Data lines:
====
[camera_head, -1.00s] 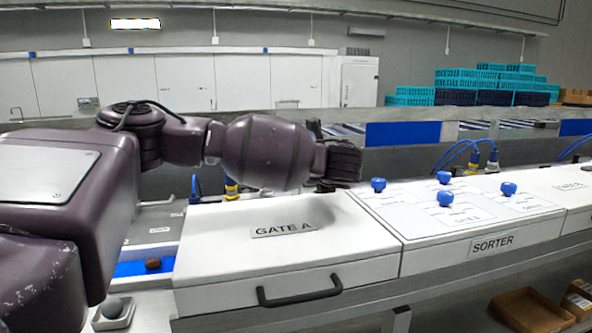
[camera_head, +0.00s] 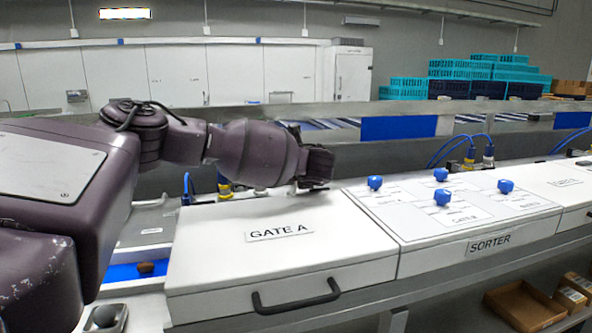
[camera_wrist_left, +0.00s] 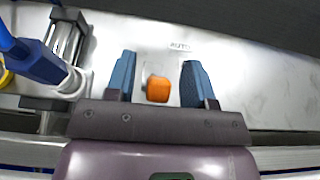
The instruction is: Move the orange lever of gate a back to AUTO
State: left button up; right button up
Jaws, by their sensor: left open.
====
Stated problem:
Reproduce the full listing above verbatim, with no pictures included.

Response:
[camera_head, -1.00s] 
[camera_head, +0.00s] 
[camera_wrist_left, +0.00s] 
The instruction is: Move the orange lever of gate a back to AUTO
State: left button up; right button up
Jaws, by their sensor: left open.

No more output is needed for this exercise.